*DATA RECORDS*.
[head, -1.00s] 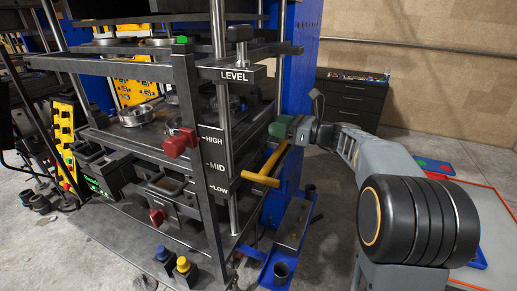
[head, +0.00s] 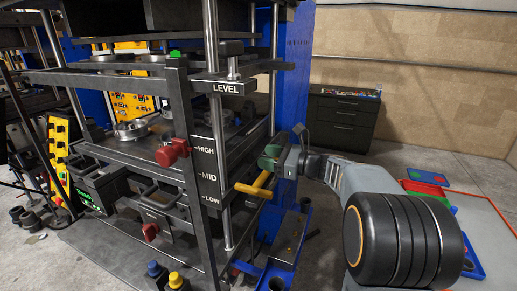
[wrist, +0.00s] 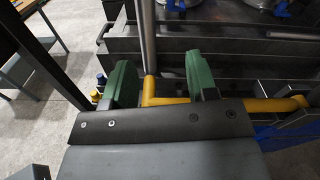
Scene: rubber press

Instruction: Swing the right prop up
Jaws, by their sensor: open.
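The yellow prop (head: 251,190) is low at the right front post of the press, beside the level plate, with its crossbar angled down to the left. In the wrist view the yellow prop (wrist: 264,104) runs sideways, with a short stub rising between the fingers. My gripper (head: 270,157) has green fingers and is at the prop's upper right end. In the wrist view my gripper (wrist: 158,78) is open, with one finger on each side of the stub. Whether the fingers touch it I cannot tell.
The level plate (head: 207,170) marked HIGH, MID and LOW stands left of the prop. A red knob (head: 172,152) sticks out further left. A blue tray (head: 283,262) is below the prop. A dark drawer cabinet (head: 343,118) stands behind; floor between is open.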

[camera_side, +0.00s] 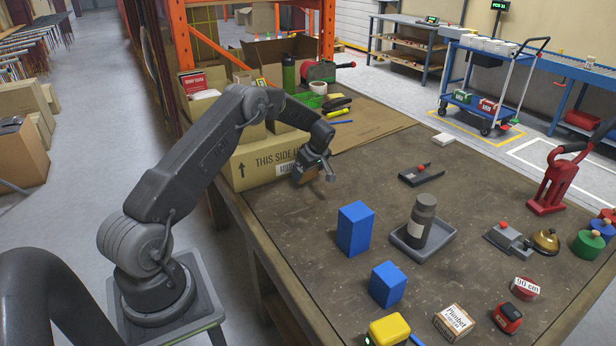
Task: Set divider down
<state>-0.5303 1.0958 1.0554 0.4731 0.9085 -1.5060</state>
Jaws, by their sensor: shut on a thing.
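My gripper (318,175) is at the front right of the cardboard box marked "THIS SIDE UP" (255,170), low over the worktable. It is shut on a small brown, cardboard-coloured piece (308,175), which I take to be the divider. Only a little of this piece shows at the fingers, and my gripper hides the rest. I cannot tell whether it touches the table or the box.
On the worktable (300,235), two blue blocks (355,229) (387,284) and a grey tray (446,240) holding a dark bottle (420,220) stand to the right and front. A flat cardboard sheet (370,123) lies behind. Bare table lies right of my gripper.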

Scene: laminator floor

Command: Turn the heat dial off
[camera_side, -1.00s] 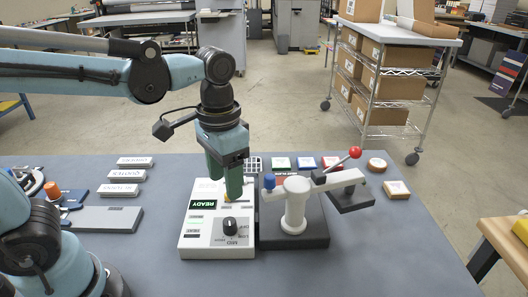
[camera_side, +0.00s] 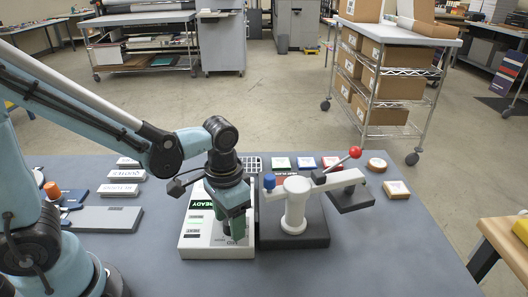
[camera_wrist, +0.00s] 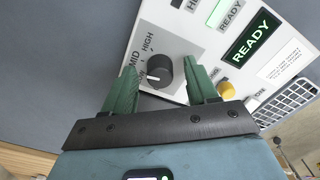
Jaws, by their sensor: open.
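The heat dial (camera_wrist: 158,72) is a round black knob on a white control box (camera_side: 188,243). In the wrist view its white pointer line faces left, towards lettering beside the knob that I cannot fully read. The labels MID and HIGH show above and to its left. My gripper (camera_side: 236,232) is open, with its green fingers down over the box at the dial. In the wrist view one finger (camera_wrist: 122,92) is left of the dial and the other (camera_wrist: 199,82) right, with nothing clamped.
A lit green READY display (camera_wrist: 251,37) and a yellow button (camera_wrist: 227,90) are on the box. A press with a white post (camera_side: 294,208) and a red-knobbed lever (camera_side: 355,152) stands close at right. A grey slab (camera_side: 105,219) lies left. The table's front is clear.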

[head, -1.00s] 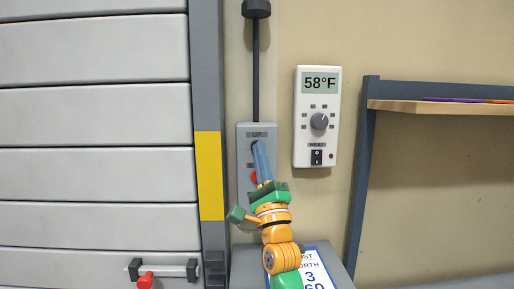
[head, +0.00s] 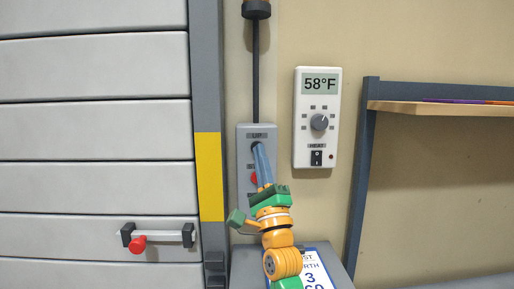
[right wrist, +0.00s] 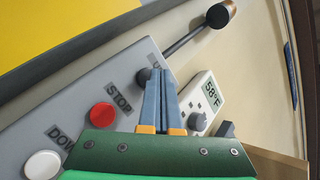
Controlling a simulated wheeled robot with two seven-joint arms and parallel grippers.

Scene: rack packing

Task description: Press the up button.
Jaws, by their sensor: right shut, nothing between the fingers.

*GIVEN PROBLEM*. Reproduce every line of the listing above in which the string "Task" appears.

*CORRECT RESPONSE*.
Task: Set divider down
Task description: Press the up button.

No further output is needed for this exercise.